Molecular dynamics has become a standard engineering-facing tool for predicting material properties and reactive flows when sufficient computational resources are available. Mao, Feng, Jiang, Ren, Luo, and van Duin review how classical and reactive MD are used in combustion and energy systems, spanning gas-, liquid-, and solid-fuel oxidation and pyrolysis, catalytic and heterogeneous combustion, electrochemistry, nanoparticle and flame synthesis, heat transfer, phase change, and nanoscale fluid phenomena. The article first presents MD methodology for nonreactive and reactive potentials, emphasizing ReaxFF development trained on quantum chemistry and/or experiments. It then discusses numerical methods, boundary conditions, post-processing, and computational cost, followed by selected application vignettes that illustrate how reactive MD exposes pathways and energetics in complex environments. The review explicitly frames MD’s expansion from fundamental science into engineering design loops enabled by petascale computing, while warning that predictive use still hinges on validated potentials and adequate sampling.

Methods

Review structure (D)

Narrative synthesis of classical and reactive MD for combustion/energy: integrators, ensembles, timestep selection, thermostats/barostats, nonequilibrium driving, reaction-network statistics.

Reactive force fields (A)

Bond-order ReaxFF-style formalisms and training workflows at textbook level with pointers to primary parametrization studies.

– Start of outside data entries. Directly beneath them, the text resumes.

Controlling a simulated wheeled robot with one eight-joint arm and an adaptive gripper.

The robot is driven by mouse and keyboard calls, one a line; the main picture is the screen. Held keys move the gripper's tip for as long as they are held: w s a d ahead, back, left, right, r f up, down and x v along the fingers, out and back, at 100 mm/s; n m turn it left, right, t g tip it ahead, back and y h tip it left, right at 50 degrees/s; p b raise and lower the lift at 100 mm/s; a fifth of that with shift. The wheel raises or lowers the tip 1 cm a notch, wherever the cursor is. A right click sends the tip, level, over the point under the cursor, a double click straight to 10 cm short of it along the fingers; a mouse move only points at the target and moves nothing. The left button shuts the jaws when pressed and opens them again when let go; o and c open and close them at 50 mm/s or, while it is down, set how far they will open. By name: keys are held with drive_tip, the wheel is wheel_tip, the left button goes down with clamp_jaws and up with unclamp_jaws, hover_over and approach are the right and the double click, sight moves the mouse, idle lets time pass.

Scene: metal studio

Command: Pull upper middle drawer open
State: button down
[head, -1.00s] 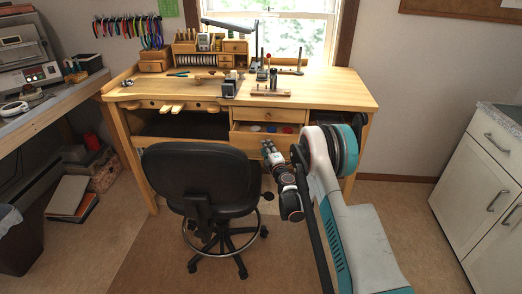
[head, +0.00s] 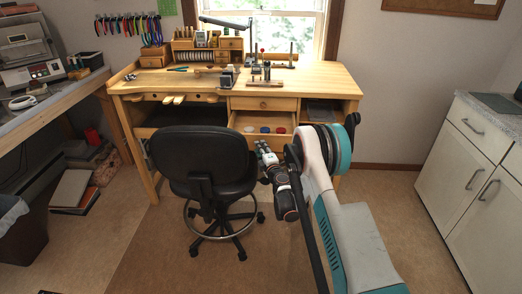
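The wooden workbench (head: 330,90) stands under the window. In the middle of its front, a shallow drawer (head: 264,104) with a round knob is shut. Directly below it, a wider drawer (head: 245,121) stands pulled out, with its inside showing. Small white, blue and red round items lie in it. My gripper (head: 262,147) is at the front of this open drawer, low and near its middle. The fingers are small and dark there, and I cannot tell whether they are closed on a handle. My arm hides the right part of the drawer front.
A black swivel chair (head: 208,163) stands close to the left of my gripper. White cabinets (head: 470,160) stand at the right. A side table (head: 60,82) with a machine is at the left. Floor (head: 385,205) is free between my arm and the cabinets.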

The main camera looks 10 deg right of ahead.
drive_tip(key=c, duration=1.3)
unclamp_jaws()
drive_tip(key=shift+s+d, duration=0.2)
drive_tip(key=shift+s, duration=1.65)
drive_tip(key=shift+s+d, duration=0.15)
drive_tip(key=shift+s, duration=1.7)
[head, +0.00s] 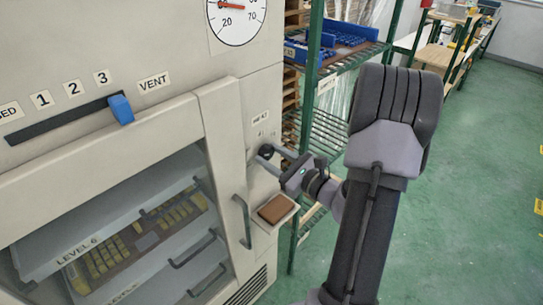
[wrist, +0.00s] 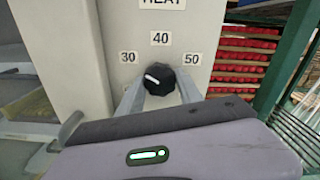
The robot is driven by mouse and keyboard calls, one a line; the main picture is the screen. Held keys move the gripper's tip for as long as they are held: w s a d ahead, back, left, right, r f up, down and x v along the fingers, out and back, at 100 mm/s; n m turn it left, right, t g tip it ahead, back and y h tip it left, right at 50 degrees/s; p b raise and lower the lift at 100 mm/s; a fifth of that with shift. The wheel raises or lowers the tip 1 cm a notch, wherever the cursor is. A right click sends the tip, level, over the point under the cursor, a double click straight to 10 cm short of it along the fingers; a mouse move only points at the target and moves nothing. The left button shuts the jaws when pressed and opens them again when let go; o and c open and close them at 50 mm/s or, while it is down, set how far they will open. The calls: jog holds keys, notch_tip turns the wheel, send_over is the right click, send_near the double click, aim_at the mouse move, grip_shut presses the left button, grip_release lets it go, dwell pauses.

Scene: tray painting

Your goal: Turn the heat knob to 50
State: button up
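The heat knob (wrist: 159,80) is a round black knob on the oven's pale panel. Its white mark points left and slightly up, on the 30 side. The labels 30 (wrist: 128,57), 40 (wrist: 160,39) and 50 (wrist: 192,59) are printed around it. My gripper (wrist: 160,88) faces the panel with one finger on each side of the knob. The fingers look open, with a small gap at the right side; contact at the left is unclear. In the head view the knob (head: 265,151) shows at the tips of my gripper (head: 274,158).
The oven has a vent slider with a blue handle (head: 121,109), a dial gauge (head: 237,14) above and a door handle (head: 243,221) left of my gripper. A small shelf with a brown block (head: 276,209) sits below. A green rack (head: 311,75) stands close on the right.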

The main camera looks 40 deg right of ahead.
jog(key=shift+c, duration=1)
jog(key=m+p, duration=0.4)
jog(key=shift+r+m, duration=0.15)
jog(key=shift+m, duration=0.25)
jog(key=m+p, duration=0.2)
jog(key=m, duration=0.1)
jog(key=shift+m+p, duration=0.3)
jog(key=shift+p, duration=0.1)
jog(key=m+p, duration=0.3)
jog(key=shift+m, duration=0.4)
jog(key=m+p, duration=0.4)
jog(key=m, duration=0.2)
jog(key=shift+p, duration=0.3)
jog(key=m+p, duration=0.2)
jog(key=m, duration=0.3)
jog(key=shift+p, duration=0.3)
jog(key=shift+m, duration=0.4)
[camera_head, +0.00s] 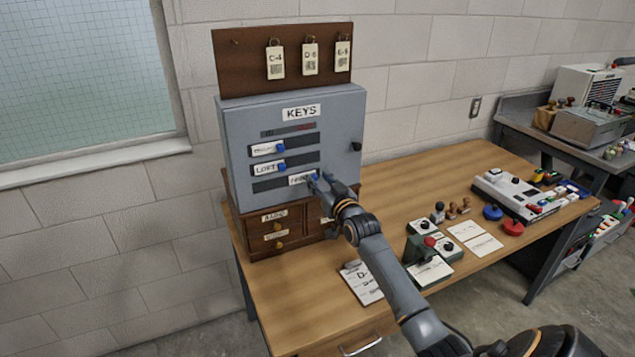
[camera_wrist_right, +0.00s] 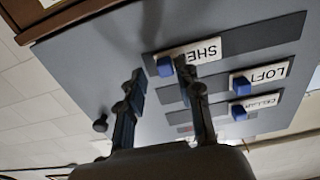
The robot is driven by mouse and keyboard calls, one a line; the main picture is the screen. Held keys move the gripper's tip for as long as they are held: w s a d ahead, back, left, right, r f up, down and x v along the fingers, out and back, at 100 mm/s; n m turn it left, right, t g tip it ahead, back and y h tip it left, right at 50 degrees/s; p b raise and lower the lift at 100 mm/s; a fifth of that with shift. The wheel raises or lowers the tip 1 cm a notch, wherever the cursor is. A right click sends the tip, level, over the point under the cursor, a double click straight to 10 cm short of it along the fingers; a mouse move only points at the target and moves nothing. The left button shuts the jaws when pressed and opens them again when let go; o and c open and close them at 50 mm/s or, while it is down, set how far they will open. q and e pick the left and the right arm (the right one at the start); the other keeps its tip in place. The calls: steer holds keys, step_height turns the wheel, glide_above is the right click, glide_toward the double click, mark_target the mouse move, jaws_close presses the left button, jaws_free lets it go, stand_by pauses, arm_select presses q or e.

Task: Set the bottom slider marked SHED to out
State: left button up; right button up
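The grey KEYS cabinet (camera_head: 235,140) stands on a small wooden drawer unit at the table's left end. Its bottom slider, the SHED plate (camera_head: 299,180), sits toward the right end of its dark slot, which is bare on the left. In the right wrist view, turned over, the SHED plate (camera_wrist_right: 200,50) carries a blue knob (camera_wrist_right: 165,67). My right gripper (camera_head: 322,181) is at this knob. In the wrist view the open fingers (camera_wrist_right: 161,72) stand on either side of the knob, with gaps visible; contact cannot be told. My left gripper is not in view.
The LOFT slider (camera_head: 269,168) and the top slider (camera_head: 267,149) sit toward the left of their slots. A dark round knob (camera_head: 356,146) projects at the cabinet's right edge. Key tags (camera_head: 310,58) hang above. Stamps, cards and devices crowd the table (camera_head: 400,185) to the right.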

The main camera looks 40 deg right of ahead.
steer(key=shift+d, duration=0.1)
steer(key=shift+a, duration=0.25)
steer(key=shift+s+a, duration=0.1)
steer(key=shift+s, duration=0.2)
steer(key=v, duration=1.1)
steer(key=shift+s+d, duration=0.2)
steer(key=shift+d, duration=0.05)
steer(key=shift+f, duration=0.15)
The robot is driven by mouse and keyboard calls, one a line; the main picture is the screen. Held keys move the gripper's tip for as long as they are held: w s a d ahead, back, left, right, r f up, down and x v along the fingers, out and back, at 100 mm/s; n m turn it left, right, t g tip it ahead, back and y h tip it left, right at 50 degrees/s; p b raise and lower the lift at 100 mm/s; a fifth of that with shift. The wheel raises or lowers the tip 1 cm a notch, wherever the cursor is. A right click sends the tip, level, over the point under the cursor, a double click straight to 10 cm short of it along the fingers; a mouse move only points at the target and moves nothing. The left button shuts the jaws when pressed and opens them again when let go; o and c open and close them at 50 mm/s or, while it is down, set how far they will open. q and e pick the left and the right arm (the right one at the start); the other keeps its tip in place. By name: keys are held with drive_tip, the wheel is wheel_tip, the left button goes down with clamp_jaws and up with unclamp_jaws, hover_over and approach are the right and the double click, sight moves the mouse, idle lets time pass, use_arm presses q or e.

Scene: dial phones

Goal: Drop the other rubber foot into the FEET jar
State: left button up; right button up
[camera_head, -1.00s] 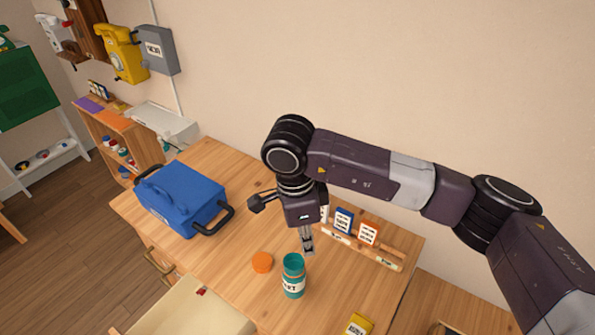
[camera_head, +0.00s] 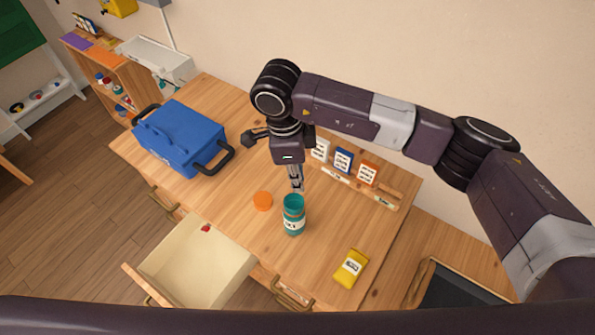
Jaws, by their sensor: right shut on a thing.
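The teal jar (camera_head: 293,222) stands upright and open on the wooden table, with a white label that I can only partly read. Its orange lid (camera_head: 262,201) seems to lie on the table just left of it. My right gripper (camera_head: 297,187) points down at the jar's mouth, just behind or above it. Its fingers are shut on a small thing, likely the rubber foot, which is too small and hidden to make out. I cannot tell whether the fingertips are over the opening. My left gripper is out of view.
A blue toolbox (camera_head: 182,137) stands at the table's left. A rack with several cards (camera_head: 343,160) is behind the jar. A yellow packet (camera_head: 351,268) lies to the right. An open drawer (camera_head: 190,265) with a small red item (camera_head: 205,228) juts out in front.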

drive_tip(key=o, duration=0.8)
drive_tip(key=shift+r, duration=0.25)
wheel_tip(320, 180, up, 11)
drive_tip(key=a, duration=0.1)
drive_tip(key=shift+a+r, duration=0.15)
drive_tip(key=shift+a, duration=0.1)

Boundary conditions and applications (B)

Confined flows, interfaces, reactive walls relevant to energy devices.

Traceability rule

Any specific numerical claim requires the cited primary paper—not this review alone.

4 — Reviews, perspectives, non-simulation (primary genre)

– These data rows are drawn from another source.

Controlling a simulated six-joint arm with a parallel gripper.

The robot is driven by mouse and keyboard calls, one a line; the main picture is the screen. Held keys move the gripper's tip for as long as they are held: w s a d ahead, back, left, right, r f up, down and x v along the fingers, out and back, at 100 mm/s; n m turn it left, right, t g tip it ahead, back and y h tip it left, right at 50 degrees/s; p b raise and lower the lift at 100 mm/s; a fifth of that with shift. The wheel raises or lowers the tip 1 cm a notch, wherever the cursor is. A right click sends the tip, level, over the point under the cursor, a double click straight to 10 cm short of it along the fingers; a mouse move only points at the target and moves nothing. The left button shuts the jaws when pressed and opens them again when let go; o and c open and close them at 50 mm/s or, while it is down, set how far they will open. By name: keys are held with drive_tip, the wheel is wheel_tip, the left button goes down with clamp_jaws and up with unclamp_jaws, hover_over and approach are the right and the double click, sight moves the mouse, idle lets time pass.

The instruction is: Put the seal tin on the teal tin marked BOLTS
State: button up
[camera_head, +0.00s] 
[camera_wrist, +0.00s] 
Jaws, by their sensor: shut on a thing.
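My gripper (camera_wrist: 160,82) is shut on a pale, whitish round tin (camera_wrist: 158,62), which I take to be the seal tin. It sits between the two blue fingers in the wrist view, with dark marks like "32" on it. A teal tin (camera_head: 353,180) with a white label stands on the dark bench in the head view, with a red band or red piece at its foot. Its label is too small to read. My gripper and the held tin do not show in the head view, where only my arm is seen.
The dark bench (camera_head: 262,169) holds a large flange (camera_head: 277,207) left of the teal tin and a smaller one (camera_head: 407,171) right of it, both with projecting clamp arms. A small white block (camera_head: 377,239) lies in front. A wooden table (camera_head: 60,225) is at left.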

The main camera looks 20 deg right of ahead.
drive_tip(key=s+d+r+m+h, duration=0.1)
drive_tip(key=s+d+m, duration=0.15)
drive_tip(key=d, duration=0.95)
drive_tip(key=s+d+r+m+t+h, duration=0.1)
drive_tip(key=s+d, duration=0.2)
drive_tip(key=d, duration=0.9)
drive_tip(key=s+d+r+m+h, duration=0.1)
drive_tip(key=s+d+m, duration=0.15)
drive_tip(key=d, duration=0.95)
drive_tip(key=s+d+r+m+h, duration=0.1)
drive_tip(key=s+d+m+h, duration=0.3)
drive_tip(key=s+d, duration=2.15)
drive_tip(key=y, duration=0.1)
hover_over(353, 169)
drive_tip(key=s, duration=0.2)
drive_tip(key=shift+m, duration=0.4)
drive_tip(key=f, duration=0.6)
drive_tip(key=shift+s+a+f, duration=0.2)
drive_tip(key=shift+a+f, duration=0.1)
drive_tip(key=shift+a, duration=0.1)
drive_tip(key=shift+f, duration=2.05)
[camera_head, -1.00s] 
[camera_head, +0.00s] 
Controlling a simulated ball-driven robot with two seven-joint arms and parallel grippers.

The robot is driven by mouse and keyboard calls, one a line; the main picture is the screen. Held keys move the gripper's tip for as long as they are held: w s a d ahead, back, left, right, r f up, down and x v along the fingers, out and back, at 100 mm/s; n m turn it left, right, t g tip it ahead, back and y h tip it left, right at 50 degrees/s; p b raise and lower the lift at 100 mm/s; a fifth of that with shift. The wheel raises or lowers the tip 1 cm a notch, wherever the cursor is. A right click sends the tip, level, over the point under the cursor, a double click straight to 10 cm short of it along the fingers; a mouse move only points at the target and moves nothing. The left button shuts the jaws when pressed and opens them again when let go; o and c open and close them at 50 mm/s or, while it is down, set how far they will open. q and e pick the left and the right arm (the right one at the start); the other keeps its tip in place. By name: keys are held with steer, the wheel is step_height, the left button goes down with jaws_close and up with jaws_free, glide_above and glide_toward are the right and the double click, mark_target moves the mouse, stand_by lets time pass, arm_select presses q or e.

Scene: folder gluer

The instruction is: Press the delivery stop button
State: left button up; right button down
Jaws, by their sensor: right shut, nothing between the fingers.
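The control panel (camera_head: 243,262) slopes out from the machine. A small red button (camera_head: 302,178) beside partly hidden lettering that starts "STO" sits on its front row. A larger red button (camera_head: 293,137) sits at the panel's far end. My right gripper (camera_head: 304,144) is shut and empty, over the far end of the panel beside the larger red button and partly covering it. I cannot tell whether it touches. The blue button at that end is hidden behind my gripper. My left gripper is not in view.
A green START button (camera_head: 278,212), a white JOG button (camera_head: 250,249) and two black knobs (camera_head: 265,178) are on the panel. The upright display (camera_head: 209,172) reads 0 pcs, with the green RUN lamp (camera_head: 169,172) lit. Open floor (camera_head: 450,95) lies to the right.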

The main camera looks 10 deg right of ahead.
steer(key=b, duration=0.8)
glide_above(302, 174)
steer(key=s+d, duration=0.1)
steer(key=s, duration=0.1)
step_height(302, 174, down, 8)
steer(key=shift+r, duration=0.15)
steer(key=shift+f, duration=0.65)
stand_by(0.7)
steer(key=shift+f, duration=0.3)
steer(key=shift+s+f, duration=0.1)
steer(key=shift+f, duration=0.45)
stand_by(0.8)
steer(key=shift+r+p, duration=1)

Literature scope, comparison logic, and vignette pointers replace a single simulation table. For reactive and classical MD (LAMMPS-class engines, NVT/NPT/NVE choices, 0.25 fs order-of-magnitude for some ReaxFF work, thermostats/barostats, PBC in condensed phases, K-scale temperatures in reactor-like phenomena, ns-length reactive trajectories in turbulent-flame surrogates): the review teaches what categories to document but does not fix one atom count, one kPa/GPa target, or one rare-event sampling run—N/A in that single-study sense. FF training and static QM subsections in cited primary work must be read per reference; the review synthesizes ReaxFF development concepts without substituting a de novo training recipe here.

Findings

Capabilities highlighted (abstract themes)

ReaxFF MD used to map pyrolysis/oxidation pathways, soot/nanoparticle phenomena in flames, and catalytic/interfacial chemistry where bond rearrangement matters; nanoscale flow/heat/phase phenomena complement continuum models.

Validation framing

Emphasizes force-field error and sampling limits as ongoing constraints.

Pedagogical use

Useful as a syllabus map; project workflows still need potential validation against target chemistry.

The Prog. Energy Combust. Sci. scope statement (see Introduction) also situates MD within petascale engineering workflows: reactive simulations are increasingly used to inform kinetic submodels and material selection, but the review repeatedly cautions that predictive deployment still requires validated potentials and sufficient sampling of rare events in heterogeneous environments.

Limitations

Breadth limits depth per application; quantitative conclusions must be traced to original studies. Force-field accuracy remains system dependent.

Readers should treat the application vignettes as illustrative: each cited primary study will specify ensemble, boundary conditions, and validation metrics that this review cannot reproduce in full without duplicating entire bibliographies.

Relevance to group

Adri C. T. van Duin is a co-author; central reference for ReaxFF in combustion within the corpus.